A Final Word on Senator Craig--and what it says about our Priorities

To be truthful, there are far more productive ways to spend one's time than spending it commenting on this Larry Craig matter. For example, perhaps encouraging public pressure for Congressional hearings on Mr. Hsu and what may be the biggest unfolding campaign funding scandal in the history of the US. This is not a small story, try as the Democrats and media may to make it so. One of my readers put it this way:
DT, it is pretty damn obvious that Hsu did not make all this money from a lemonaid stand on the corner.
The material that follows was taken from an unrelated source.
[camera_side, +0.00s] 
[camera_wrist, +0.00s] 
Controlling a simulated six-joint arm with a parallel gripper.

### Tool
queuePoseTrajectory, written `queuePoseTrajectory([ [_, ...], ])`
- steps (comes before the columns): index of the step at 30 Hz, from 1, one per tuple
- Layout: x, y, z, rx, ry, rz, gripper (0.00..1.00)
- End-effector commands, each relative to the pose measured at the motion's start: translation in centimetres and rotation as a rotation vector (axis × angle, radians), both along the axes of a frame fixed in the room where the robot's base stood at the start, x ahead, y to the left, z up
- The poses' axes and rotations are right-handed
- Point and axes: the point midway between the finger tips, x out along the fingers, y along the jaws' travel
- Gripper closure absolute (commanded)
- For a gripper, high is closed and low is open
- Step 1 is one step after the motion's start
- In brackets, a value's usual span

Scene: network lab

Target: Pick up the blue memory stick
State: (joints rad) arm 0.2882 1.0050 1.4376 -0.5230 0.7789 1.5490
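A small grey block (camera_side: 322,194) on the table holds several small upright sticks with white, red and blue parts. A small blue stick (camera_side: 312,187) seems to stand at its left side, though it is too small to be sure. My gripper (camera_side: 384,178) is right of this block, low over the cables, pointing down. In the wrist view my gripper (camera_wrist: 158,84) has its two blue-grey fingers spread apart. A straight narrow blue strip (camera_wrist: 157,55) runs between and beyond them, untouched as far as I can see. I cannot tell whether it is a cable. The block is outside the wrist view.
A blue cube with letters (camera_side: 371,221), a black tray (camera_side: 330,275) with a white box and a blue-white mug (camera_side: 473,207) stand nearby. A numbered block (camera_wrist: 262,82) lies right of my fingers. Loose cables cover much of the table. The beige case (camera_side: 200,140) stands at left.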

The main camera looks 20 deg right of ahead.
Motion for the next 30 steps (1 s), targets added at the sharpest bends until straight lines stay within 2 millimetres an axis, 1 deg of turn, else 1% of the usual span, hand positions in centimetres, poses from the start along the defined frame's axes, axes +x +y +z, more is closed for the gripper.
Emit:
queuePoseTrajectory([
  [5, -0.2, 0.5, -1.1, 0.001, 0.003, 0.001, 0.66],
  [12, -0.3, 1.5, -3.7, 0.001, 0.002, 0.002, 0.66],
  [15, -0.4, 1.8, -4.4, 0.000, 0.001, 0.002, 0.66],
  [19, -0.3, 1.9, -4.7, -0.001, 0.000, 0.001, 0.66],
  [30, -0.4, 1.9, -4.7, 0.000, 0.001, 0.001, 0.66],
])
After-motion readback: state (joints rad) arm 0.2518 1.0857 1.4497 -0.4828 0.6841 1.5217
And if a person is making that kind of money in the garment industry (my business for 15 years) that he can give $1.3 mil in just a few years to political causes, he had to be making a whole like more.

I checked my resources and found no listing for Hsu in any of my garment vendor data. None. And I have a book of vendors that include fabric, notions, labels, importers, jobbers, production (sweat) shops, shippers, etc. Nothing. He did not exist in the garment world.

So how does a man with no clear business write a check for $2,000,000.00? Where did he get that kind of dough?

I will say it again. Pressure should be brought on the Paws with a promise of a long vacation at Club Fed if they don't turn a dime on Hsu. As well as the Lee family.

Do I think there is a common thread in all of this? Yes, and it leads right to the PRC and Beijing.
My suspicion is that he is spot on about that, and that sideshows such as chronicling what happens when our Senators visit public bathrooms does not even belong on the same radar screen. But the fact that it is on the radar screen--hell it has been the whole screen--and what that says about us and about our news media, is worthy of further discussion. As so I want to weigh in on this, and then to weigh out on Craig for good.

Mark Steyn has perhaps the best take on what happened with Sen. Craig that I have yet seen. You really do need to read the whole thing but here is a taste:
The human comedy is not to be disdained. Nonetheless, after listening to the post-arrest audio tape of Craig’s interview with Sergeant Dave Karsnia, I find myself inclining toward Henry Kissinger’s pronouncement on the Iran/Iraq war: It’s a shame they both can’t lose. As it happens, I passed by the very same men’s room at the Lindbergh Terminal only a couple of months ago. I didn’t go in, however. My general philosophy on public restrooms was summed up by the late Derek Jackson, the Oxford professor and jockey, in his advice to a Frenchman about to visit Britain. “Never go to a public lavatory in London,” warned Professor Jackson. “I always pee in the street. You may be fined a few pounds for committing a nuisance, but in a public lavatory you risk two years in prison because a policeman in plain clothes says you smiled at him.”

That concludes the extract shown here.